*Stated goal*: Return all of the entries exactly as written.

*Available data*:
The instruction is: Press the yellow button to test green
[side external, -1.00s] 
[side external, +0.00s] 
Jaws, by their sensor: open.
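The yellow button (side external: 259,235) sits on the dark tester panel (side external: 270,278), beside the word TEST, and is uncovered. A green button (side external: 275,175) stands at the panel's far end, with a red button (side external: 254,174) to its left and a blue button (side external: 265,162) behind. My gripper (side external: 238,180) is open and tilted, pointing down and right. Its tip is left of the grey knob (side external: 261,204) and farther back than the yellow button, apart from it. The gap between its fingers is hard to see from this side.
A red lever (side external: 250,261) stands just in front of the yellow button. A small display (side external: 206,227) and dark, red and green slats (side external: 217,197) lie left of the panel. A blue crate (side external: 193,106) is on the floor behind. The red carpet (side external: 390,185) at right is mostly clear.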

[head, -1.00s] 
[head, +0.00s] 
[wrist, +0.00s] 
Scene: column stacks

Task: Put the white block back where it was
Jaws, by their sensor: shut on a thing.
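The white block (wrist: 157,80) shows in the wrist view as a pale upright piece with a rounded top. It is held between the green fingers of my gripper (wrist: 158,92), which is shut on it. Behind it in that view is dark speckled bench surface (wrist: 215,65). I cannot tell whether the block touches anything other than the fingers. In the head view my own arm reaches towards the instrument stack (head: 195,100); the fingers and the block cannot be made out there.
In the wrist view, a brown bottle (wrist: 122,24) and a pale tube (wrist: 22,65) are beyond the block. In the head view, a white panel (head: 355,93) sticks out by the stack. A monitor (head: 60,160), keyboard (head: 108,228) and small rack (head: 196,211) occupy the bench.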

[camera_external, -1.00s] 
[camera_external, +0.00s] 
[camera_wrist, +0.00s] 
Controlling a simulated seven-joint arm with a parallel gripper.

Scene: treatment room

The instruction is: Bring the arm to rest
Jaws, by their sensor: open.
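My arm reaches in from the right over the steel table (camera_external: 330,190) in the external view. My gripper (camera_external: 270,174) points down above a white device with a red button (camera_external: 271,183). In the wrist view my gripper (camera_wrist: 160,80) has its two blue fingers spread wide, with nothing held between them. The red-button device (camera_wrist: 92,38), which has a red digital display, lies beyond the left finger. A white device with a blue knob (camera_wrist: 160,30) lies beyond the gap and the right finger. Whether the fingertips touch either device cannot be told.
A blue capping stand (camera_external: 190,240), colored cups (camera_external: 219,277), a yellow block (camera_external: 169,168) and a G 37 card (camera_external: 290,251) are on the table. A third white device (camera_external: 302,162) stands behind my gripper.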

*Correct answer*:
The instruction is: Press the yellow button to test green
[side external, -1.00s] 
[side external, +0.00s] 
Jaws, by their sensor: open.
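The yellow button (side external: 259,235) sits on the dark tester panel (side external: 270,278), beside the word TEST, and is uncovered. A green button (side external: 275,175) stands at the panel's far end, with a red button (side external: 254,174) to its left and a blue button (side external: 265,162) behind. My gripper (side external: 238,180) is open and tilted, pointing down and right. Its tip is left of the grey knob (side external: 261,204) and farther back than the yellow button, apart from it. The gap between its fingers is hard to see from this side.
A red lever (side external: 250,261) stands just in front of the yellow button. A small display (side external: 206,227) and dark, red and green slats (side external: 217,197) lie left of the panel. A blue crate (side external: 193,106) is on the floor behind. The red carpet (side external: 390,185) at right is mostly clear.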

[head, -1.00s] 
[head, +0.00s] 
[wrist, +0.00s] 
Scene: column stacks

Task: Put the white block back where it was
Jaws, by their sensor: shut on a thing.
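The white block (wrist: 157,80) shows in the wrist view as a pale upright piece with a rounded top. It is held between the green fingers of my gripper (wrist: 158,92), which is shut on it. Behind it in that view is dark speckled bench surface (wrist: 215,65). I cannot tell whether the block touches anything other than the fingers. In the head view my own arm reaches towards the instrument stack (head: 195,100); the fingers and the block cannot be made out there.
In the wrist view, a brown bottle (wrist: 122,24) and a pale tube (wrist: 22,65) are beyond the block. In the head view, a white panel (head: 355,93) sticks out by the stack. A monitor (head: 60,160), keyboard (head: 108,228) and small rack (head: 196,211) occupy the bench.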

[camera_external, -1.00s] 
[camera_external, +0.00s] 
[camera_wrist, +0.00s] 
Controlling a simulated seven-joint arm with a parallel gripper.

Scene: treatment room

The instruction is: Bring the arm to rest
Jaws, by their sensor: open.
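My arm reaches in from the right over the steel table (camera_external: 330,190) in the external view. My gripper (camera_external: 270,174) points down above a white device with a red button (camera_external: 271,183). In the wrist view my gripper (camera_wrist: 160,80) has its two blue fingers spread wide, with nothing held between them. The red-button device (camera_wrist: 92,38), which has a red digital display, lies beyond the left finger. A white device with a blue knob (camera_wrist: 160,30) lies beyond the gap and the right finger. Whether the fingertips touch either device cannot be told.
A blue capping stand (camera_external: 190,240), colored cups (camera_external: 219,277), a yellow block (camera_external: 169,168) and a G 37 card (camera_external: 290,251) are on the table. A third white device (camera_external: 302,162) stands behind my gripper.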

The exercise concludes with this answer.